A translation can only be better or worse than the original, never just as good.


Worse, to be sure, but better? Isn’t the text itself, respectable again after the age of deconstruction, the be-all and end-all? Translation can only be an approximation, most likely a diminution. The translator can only be the Master’s servant, and is often treated worse; not only is he paid execrably, but if the book/play/poem is bad, it has to be his fault.


In my experience, a few good authors – the best ones, I’d venture – treat their translators very nicely. Not only because they’re aware that if they are too intrusive, the translator can mangle the work into something unrecognizable, but because they know that a well-stroked translator can bring out qualities only implied in the text itself.

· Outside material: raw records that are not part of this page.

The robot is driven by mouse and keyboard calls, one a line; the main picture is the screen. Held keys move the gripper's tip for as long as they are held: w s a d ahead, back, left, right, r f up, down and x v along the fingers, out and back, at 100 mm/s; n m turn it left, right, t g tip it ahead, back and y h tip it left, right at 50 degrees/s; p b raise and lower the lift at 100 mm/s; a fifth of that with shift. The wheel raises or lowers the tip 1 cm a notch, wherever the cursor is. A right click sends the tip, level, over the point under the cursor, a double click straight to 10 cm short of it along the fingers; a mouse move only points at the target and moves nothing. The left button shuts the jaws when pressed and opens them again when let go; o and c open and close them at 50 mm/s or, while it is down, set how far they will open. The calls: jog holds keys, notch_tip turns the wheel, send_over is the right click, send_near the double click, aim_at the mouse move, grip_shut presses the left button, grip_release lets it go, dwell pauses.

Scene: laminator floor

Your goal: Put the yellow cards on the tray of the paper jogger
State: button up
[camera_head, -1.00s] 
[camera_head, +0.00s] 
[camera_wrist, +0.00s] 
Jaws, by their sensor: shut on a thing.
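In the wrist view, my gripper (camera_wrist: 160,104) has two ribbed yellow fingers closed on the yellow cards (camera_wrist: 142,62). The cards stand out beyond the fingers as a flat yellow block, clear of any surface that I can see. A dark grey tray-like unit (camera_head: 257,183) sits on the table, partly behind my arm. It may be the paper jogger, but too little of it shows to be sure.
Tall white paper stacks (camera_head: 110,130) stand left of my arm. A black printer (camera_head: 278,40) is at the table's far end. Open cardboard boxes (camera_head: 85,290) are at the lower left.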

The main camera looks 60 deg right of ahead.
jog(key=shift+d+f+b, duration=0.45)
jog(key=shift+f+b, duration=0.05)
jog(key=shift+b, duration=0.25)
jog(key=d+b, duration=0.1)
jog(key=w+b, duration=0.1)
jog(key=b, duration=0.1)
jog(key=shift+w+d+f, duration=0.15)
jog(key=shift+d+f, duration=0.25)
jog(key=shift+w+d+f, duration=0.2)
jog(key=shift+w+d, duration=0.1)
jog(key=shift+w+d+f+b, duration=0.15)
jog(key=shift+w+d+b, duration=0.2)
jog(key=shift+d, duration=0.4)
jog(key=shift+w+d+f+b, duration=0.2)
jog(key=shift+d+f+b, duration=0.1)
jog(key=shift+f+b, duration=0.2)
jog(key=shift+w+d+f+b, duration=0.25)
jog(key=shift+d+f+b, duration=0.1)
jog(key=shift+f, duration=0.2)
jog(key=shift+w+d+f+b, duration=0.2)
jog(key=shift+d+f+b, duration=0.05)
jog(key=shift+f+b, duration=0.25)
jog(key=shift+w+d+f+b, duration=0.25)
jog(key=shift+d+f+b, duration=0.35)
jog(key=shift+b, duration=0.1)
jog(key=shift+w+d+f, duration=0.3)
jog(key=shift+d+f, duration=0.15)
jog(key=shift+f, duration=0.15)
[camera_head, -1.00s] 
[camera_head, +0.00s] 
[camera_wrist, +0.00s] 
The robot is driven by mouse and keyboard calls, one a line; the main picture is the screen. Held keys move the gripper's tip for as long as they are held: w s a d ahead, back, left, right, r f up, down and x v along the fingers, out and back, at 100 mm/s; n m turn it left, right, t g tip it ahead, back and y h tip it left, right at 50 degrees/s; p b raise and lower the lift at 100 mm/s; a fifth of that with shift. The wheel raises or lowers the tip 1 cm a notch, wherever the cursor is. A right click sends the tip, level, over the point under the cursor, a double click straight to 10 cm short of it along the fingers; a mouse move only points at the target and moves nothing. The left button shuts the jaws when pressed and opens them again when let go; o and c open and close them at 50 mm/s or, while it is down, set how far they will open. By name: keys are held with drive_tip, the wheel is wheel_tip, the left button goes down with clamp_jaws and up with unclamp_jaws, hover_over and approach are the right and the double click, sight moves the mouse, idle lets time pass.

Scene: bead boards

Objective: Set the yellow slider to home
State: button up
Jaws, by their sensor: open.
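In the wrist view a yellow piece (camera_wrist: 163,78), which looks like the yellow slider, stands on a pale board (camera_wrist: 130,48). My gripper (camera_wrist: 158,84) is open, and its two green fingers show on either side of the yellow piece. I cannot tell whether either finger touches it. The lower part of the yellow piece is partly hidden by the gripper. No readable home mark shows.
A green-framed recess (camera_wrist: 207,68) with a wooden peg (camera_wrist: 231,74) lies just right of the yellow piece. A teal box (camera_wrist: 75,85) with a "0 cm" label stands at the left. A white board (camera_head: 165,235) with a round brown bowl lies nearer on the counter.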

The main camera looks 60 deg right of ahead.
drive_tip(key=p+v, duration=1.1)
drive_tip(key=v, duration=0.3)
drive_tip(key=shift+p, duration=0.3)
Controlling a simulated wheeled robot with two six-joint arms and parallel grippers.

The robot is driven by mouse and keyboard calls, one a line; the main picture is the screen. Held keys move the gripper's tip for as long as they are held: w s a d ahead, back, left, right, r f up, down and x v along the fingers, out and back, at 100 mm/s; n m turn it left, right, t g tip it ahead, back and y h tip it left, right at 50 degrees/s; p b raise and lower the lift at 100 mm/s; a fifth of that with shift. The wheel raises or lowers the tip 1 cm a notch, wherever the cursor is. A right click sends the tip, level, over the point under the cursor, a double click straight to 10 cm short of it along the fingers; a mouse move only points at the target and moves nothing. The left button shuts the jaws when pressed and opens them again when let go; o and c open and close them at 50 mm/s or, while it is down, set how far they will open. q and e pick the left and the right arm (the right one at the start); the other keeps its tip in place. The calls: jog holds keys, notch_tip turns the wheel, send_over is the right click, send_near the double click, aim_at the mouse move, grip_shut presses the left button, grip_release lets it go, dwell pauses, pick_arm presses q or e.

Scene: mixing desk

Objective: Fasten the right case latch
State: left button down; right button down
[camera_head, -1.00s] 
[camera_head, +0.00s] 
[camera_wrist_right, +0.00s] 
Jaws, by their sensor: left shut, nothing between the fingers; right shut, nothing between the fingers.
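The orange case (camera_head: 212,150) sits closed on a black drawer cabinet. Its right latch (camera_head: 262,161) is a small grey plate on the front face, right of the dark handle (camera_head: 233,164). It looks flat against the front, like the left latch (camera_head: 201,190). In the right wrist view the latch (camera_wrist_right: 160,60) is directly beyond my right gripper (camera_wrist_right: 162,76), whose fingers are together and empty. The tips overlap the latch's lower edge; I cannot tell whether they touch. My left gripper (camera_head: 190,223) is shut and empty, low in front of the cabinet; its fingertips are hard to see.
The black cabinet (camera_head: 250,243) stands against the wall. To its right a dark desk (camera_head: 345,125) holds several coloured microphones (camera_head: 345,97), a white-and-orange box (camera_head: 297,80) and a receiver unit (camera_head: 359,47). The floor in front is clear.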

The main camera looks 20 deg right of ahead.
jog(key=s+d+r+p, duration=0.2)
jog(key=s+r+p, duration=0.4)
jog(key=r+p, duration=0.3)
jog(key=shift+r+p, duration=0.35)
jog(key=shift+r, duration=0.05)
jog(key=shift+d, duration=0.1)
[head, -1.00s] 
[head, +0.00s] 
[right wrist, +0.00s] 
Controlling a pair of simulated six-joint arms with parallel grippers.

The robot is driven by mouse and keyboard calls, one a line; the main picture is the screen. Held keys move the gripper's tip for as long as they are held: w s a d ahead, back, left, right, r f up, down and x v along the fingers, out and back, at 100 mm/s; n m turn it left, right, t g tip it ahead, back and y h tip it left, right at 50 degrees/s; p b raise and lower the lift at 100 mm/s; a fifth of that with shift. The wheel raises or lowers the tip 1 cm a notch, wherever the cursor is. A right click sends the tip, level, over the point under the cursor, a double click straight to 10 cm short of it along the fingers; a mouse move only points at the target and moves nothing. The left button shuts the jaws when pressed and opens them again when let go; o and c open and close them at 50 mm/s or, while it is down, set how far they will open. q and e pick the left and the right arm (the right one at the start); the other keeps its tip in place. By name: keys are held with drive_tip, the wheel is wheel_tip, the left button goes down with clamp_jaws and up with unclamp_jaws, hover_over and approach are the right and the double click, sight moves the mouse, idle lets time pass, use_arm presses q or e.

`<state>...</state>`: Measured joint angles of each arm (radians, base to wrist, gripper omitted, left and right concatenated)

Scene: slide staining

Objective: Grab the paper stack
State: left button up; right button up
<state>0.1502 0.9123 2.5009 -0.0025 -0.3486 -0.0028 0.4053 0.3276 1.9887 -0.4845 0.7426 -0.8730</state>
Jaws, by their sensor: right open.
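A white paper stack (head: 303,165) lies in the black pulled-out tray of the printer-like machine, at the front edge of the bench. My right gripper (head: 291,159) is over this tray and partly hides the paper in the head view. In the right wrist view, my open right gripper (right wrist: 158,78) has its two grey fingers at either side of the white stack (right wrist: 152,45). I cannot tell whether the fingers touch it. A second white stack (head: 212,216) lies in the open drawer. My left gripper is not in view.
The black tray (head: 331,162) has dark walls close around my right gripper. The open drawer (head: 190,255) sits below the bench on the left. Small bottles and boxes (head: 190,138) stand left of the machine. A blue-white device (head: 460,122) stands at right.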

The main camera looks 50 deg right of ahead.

Why this should be so is easy. Think of the original text as a detailed outline or blueprint. The author/architect has noted down very specific instructions, but every word of the final product belongs to the translator/builder. All the details are in the architect’s blueprint, but in a thousand invisible ways the builder can enhance the vision, actualize it.


I know this is true – not because I’ve done it, but because I’ve had it done for me. I write an occasional column for a Copenhagen daily. But I write the text in English, and put it in the hands of a skilled translator named Niels Ivar Larsen. “How well you write Danish!” say readers and friends who don’t read the fine print. In a sense they’re right. I do write Danish well, when Niels Ivar pulls out of my murky prose things I’ve intended but haven’t given full voice to. Not that he adds anything. Not exactly. It’s all sort of there. But somehow – and this is the magic of intellectual meiosis – something better can be created in that meeting on Bakhtin’s linguistic bridge.


For really the operative metaphor isn’t dialogue or architecture, but birth. From the meeting of author and translator, monad to monad, emerges the work, a squirming, squealing collection of ideas, sensations, possibilities: texts and subtexts. One always hopes that the baby will be better than its parents; but whoever it turns out to be, one can be sure that it will be different from both.